It doesn’t take much effort to see that RIO tracks the iron ore (Fe) price extremely closely. This is no surprise, as over 50% of its revenue came from the bulk commodity in FY24. RIO is a low-cost producer, with C1 cash costs in the June quarter of around $US23.50/MT, while the average realised price was $US82.50/MT, the margin being around $US59. However, on simple back-of-the-envelope calculations, the recent $US15 lift in the bulk commodity increases margins by 25% assuming, of course, levels are maintained – a whopping difference.
We’ve maintained a preference for BHP over the last year, with the “Big Australian” outperforming, albeit by only around 4% year-to-date. Today, we turned our attention to RIO given its huge Guinea mine, co-invested with China. It is due to add 5% to global supply at the end of 2025—great for RIO’s revenue stream but not necessarily for Fe prices through 2026/7. In fact, it’s indeed RIO and its Chinese partners who are largely responsible for the analyst’s negative outlook towards Fe.

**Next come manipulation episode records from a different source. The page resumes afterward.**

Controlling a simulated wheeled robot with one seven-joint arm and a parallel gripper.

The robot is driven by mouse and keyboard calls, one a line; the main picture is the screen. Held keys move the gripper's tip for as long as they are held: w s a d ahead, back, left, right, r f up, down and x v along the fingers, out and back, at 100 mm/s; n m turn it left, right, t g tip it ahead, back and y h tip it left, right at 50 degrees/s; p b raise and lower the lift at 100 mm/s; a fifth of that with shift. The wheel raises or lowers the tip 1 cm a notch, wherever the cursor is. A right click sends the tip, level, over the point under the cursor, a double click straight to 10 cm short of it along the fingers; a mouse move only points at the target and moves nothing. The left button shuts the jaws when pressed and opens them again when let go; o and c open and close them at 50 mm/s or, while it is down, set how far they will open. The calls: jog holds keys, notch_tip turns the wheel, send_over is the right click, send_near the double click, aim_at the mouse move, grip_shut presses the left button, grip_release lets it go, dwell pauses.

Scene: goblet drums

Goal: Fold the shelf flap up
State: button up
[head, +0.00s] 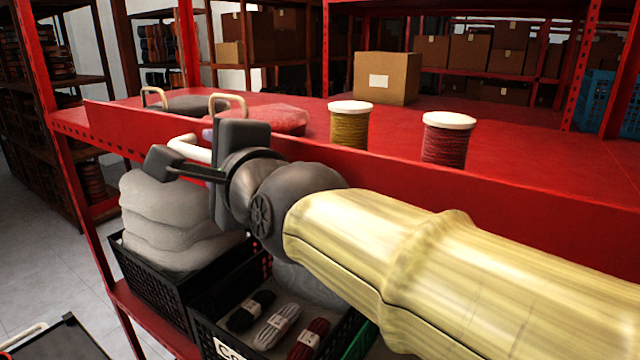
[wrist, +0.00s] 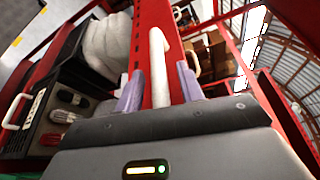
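The shelf flap (head: 390,172) is a long red panel along the front edge of the red shelf. It appears roughly upright, with its top edge above the shelf surface; my arm hides part of it. A white bar handle (head: 188,150) is on the flap's front. In the wrist view the handle (wrist: 158,68) runs between the two lavender fingertips of my gripper (wrist: 159,88). Gaps show on both sides of the handle, so the gripper is open around it. In the head view my gripper is beside the handle, partly hidden by its own body.
Yellow (head: 350,126) and red (head: 448,143) spools, a cardboard box (head: 386,78) and handled lids (head: 265,118) rest behind the flap. Below are black crates (head: 150,275) with pale sacks (head: 165,220) and yarn bundles (head: 275,325). A red post (head: 40,60) stands at left.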

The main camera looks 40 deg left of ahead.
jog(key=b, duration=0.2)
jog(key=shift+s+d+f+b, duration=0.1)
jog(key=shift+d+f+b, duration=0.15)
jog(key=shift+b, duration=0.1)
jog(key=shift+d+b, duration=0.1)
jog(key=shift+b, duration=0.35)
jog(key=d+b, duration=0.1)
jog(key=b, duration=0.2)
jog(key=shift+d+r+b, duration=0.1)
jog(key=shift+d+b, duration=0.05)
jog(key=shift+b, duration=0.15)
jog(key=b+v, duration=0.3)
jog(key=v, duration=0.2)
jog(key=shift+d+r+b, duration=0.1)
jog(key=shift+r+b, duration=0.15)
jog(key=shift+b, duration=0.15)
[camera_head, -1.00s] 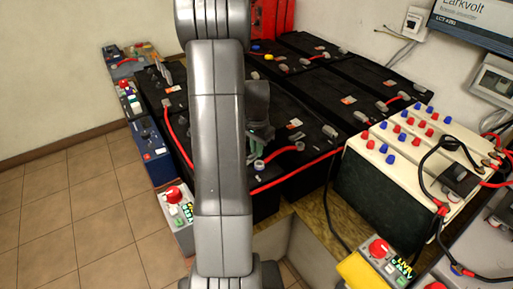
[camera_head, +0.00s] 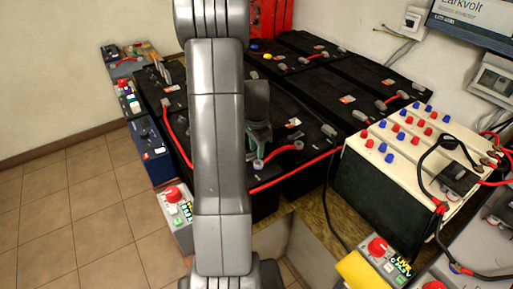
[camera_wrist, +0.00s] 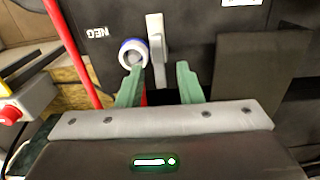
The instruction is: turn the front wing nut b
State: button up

As BHP evolves further towards copper and potash, Rio is actively replacing and expanding Pilbara iron ore capacity while delivering its game-changing new asset in Guinea, West Africa (Simandou). The Western Range mine is now operational and Simandou is due to come online later in 2025, with Hope Downs 2 will follow by 2027. These additions will cement RIO as the world’s second-largest Fe miner and will be very close to challenging Brazilian Vale for the top position. Hence, if Chinese demand continues to support iron ore prices, RIO will become a more interesting investment vehicle.
- We continue to see the potential risk for iron ore on the upside.
RIO reported its 2nd quarter results last week and although operationally it was mixed copper performed well (16% of revenue in FY24) and Guinean iron ore shipments, are expected in November of this year, meaning iron ore production is on track to hit prior FY26 targets. With its 5% fully franked yield, potentially conservative with iron ore around $US100/MT, the miner is attractive for growth and yield. When RIO last tested the $130 area, iron ore was trading around the $US107 area, only a few per cent above current levels. From a risk/reward perspective, we believe it’s too early to reduce exposure to iron ore, having increased our BHP position a month ago—good timing in hindsight.
- We can see RIO squeezing up towards $130 over the coming months, another 10% higher.